Raw records:
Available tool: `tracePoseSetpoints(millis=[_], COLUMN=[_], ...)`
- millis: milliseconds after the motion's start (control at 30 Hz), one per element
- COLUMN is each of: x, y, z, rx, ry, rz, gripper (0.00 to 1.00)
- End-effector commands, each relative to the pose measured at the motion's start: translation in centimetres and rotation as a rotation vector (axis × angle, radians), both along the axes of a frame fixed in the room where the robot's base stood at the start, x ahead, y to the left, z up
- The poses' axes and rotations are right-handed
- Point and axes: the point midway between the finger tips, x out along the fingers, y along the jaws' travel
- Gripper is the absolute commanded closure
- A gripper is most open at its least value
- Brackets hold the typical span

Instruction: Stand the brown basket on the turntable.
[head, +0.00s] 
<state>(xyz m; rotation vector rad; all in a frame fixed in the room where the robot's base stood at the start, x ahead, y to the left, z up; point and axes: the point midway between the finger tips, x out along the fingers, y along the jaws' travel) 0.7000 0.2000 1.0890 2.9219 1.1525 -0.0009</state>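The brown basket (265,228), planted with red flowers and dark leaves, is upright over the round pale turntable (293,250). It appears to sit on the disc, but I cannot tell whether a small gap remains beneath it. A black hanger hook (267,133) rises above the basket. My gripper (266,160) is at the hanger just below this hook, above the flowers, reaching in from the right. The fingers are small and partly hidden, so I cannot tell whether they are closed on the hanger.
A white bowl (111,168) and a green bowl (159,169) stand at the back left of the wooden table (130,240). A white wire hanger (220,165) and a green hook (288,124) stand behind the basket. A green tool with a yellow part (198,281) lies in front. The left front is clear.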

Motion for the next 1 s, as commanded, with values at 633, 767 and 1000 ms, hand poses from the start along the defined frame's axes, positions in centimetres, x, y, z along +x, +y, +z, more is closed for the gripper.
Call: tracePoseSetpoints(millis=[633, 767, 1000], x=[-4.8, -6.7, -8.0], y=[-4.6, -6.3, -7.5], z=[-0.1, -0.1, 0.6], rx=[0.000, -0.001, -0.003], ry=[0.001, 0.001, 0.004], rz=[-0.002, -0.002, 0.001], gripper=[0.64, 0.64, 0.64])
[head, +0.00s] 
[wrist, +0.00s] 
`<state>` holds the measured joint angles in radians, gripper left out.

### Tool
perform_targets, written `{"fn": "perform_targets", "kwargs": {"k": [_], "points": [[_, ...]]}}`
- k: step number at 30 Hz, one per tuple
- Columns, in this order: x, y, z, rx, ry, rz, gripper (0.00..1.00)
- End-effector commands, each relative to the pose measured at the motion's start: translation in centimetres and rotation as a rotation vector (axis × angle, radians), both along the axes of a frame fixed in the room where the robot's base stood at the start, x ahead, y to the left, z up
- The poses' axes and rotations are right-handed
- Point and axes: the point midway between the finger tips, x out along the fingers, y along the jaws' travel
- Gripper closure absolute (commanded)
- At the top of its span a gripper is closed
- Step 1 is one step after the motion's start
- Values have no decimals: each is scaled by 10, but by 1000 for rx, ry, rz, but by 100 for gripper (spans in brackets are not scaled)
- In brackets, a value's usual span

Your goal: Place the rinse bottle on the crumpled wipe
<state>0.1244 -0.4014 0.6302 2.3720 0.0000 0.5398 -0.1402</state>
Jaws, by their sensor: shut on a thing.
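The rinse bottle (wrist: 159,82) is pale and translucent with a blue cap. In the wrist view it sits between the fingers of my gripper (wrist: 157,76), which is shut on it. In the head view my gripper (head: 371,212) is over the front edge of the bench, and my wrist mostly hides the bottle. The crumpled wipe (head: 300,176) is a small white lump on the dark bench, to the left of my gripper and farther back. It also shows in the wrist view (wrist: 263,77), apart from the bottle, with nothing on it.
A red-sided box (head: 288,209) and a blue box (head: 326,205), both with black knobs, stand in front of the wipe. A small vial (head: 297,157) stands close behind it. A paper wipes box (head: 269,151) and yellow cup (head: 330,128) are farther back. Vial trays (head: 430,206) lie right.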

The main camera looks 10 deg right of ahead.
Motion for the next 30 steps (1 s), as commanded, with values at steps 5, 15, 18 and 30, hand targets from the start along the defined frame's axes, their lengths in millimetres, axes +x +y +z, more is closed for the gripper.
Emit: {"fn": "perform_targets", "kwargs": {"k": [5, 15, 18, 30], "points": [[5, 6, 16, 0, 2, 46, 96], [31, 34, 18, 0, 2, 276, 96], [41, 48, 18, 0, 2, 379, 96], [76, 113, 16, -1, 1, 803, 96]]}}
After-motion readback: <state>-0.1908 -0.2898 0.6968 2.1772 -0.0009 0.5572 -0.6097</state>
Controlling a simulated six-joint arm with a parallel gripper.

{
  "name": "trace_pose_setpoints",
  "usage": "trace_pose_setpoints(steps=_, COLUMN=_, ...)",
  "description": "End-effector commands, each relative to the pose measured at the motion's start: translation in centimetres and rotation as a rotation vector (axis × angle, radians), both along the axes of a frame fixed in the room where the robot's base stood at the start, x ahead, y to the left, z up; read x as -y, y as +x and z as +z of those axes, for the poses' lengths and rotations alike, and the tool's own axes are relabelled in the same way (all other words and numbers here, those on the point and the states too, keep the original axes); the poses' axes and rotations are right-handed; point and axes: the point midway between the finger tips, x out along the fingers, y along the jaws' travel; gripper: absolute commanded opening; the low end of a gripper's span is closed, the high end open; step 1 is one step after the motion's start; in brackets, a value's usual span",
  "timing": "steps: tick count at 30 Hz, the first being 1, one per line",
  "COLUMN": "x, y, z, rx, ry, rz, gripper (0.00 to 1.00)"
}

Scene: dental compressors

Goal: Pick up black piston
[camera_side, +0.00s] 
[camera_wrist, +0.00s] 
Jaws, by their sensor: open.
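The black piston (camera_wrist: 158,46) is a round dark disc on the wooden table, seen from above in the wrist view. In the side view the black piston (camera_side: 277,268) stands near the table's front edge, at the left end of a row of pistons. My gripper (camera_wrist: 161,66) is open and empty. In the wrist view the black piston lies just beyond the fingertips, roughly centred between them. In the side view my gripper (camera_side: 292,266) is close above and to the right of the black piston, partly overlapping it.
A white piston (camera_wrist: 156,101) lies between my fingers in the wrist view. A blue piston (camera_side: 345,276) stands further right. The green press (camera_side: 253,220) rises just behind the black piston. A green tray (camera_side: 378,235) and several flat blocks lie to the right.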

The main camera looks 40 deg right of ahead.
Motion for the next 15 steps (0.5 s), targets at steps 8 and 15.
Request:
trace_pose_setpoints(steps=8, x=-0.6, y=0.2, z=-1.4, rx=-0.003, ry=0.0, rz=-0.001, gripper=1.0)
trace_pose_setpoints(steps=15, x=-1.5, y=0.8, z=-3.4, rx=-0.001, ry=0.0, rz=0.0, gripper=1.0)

Exercise aim:
Find every line in the records above that holds the word "looks", and copy each one.

Response to this task:
The main camera looks 10 deg right of ahead.
The main camera looks 40 deg right of ahead.

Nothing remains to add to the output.